La commemorazione e la partecipazione di funzionari internazionali: prevista una mostra di oggetti personali delle vittime

Il presidente italiano Sergio Mattarella ha definito la strage «un emblema degli orrori nazionalisti e un monito per la pace», sottolineando «la responsabilità collettiva della comunità internazionale nel prevenire atrocità e combattere l’odio».

In Germania, il Bundestag ha sospeso i lavori per commemorare le vittime, riconoscendo il genocidio come il peggior crimine di guerra in Europa dopo la Seconda guerra mondiale, sottolineando il fallimento delle Nazioni Unite nel proteggere la popolazione. Anche Ursula von der Leyen, presidente della Commissione europea, ribadisce l’impegno dell’UE a «non dimenticare il genocidio e a sostenere la Bosnia nel suo percorso di adesione, condannando negazionismo e glorificazione dei criminali di guerra».

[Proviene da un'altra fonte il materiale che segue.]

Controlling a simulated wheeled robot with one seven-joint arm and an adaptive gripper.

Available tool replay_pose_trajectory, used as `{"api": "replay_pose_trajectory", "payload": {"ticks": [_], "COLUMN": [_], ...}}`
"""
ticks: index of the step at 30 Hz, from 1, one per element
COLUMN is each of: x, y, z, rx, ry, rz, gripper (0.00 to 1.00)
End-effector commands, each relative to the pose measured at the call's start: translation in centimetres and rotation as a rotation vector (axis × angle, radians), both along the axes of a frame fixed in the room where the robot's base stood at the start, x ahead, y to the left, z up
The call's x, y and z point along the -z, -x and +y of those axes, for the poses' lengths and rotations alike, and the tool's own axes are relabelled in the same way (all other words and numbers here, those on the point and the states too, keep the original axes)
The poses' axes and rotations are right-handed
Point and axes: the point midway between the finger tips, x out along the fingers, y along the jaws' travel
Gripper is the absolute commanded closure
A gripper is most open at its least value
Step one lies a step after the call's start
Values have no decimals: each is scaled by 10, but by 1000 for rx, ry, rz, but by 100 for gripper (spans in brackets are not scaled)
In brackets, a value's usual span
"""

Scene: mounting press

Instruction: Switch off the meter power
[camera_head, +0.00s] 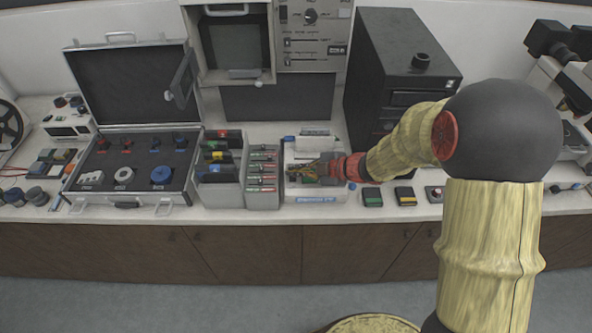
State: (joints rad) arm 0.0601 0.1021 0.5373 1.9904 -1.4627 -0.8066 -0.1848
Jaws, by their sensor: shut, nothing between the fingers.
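My gripper (308,172), at the end of a red wrist, is at a small white unit (318,198) with a blue label on its front edge. Its fingers are shut with nothing held. They cover part of the unit's top, so any switch there is hidden, and I cannot tell whether they touch it. No meter is clearly marked. A small white instrument (68,122) with dark and red terminals stands at the far left. An open case (125,198) at the left has red and blue terminals, a white rocker-like part (91,178), a white ring and a blue knob (161,175).
Grey racks (220,194) with coloured items stand just left of my gripper. A black cabinet (398,70) stands behind my arm. A press-like grey unit (312,40) is at the back. Small green and yellow-marked blocks (405,195) lie right along the counter's front.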

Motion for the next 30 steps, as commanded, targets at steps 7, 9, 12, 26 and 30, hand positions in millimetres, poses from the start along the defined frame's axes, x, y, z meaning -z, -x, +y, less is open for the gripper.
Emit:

La presidente del Comitato permanente della Camera sui diritti umani nel mondo, Laura Boldrini, ricorda il ruolo fondamentale del diritto internazionale per la giustizia e la prevenzione dei conflitti e richiama l’attenzione «sull’importanza della memoria e della riconciliazione come strumenti contro il nazionalismo esasperato».